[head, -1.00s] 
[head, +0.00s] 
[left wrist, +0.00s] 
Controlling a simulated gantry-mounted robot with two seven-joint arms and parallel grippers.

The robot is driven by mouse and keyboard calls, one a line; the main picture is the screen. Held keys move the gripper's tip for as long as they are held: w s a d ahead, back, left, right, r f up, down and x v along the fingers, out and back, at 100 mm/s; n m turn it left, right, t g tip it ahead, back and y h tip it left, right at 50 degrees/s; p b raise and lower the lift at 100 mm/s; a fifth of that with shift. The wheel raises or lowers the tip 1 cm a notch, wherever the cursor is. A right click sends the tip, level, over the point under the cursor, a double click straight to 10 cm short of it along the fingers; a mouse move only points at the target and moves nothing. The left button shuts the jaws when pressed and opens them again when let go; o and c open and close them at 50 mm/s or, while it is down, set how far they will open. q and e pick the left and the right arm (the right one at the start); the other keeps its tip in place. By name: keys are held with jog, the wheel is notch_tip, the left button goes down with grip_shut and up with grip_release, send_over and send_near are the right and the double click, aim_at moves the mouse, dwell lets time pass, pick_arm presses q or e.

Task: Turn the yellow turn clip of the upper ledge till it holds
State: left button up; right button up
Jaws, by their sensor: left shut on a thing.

::::

● DO THIS:
Word for word, quote the lines of the material from the first line through the line with "Controlling a simulated", both ends included.

● ANSWER TO THIS EXERCISE:
[head, -1.00s] 
[head, +0.00s] 
[left wrist, +0.00s] 
Controlling a simulated gantry-mounted robot with two seven-joint arms and parallel grippers.

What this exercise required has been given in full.